» Request
In the records below, find the line that contains "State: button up" and the line that contains "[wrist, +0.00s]"; write out exactly those two lines and everything between them, without the pictures.

Dataset items
==========
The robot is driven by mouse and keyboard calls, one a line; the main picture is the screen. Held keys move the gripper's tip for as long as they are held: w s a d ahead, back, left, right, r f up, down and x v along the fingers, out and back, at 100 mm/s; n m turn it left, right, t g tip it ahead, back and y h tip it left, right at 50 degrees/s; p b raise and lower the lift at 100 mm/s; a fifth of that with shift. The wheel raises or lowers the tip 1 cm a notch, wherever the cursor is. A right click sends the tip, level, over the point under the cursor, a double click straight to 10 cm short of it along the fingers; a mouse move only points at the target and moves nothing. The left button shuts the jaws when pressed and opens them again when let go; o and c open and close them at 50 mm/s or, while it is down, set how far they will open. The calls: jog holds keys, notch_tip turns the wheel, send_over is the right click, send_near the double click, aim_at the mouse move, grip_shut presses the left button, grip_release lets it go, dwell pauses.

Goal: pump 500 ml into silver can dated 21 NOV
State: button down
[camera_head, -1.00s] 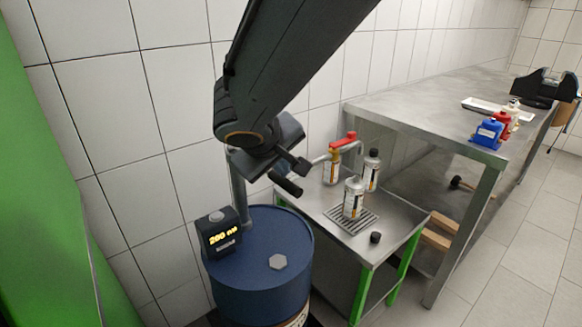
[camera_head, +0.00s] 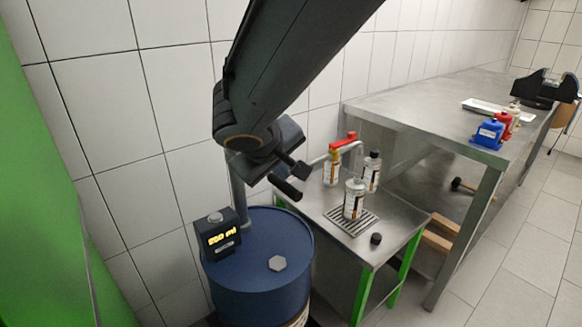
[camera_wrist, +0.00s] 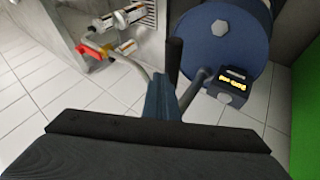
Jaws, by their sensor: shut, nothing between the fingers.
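A silver can (camera_head: 354,200) with a white label stands upright on the drip grate (camera_head: 366,224) of a small steel table. Dates on the labels are too small to read. A pump spout with a red lever (camera_head: 344,141) reaches over the table. The blue drum (camera_head: 255,275) carries a black meter (camera_head: 218,237) with yellow digits, blurred, perhaps 250 ml. My gripper (camera_head: 300,170) is shut and empty, by the pump's black handle (camera_head: 286,187); contact is unclear.
A loose black cap (camera_head: 376,238) lies on the small table. A tiled wall stands behind; a green panel (camera_head: 35,200) is at left.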

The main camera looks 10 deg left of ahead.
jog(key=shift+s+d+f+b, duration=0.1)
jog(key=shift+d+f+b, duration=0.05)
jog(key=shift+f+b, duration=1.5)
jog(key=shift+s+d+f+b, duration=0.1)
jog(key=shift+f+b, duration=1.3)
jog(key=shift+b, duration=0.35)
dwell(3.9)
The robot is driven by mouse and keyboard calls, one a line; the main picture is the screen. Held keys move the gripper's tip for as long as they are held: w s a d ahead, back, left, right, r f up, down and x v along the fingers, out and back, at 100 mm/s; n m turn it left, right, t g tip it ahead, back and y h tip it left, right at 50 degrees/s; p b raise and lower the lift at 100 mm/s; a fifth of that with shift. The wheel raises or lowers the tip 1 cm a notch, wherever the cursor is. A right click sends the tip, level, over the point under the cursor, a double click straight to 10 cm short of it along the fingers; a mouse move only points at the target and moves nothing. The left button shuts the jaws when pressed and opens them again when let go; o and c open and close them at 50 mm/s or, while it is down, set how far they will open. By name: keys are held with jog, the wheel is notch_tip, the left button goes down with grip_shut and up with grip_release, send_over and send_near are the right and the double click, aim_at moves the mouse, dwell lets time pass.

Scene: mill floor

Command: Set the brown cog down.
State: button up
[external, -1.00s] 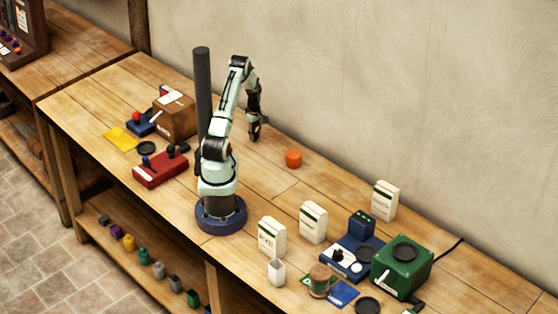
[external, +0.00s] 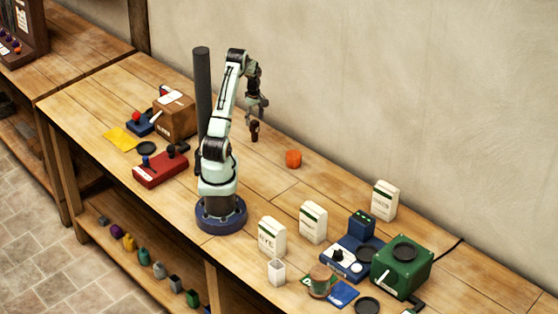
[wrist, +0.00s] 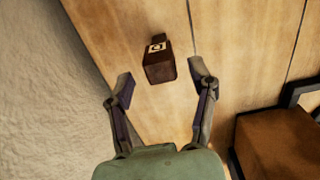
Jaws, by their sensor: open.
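The brown cog (external: 254,131) is a small dark brown piece standing on the bench near the wall, behind my arm. In the wrist view the cog (wrist: 158,66) shows a pale square label with a dark mark and lies beyond and between my fingertips, touching neither. My gripper (external: 258,101) is above the cog, with a gap between them. In the wrist view my gripper (wrist: 162,76) has its two fingers spread wide with nothing held.
An orange piece (external: 293,159) stands to the right of the cog. White cartons, a blue device and a green box (external: 402,268) fill the right end. Bench around the cog is clear.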

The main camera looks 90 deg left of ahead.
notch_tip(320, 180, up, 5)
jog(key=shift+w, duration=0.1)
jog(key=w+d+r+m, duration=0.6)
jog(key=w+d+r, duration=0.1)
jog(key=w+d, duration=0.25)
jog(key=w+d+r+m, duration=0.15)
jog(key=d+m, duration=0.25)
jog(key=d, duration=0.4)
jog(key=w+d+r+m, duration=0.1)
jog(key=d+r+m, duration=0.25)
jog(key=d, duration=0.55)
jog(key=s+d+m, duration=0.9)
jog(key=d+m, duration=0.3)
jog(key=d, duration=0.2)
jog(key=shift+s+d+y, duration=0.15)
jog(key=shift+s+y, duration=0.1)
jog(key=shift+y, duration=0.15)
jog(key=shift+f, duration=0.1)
==========
» Right answer
State: button up
[external, -1.00s] 
[external, +0.00s] 
[wrist, +0.00s] 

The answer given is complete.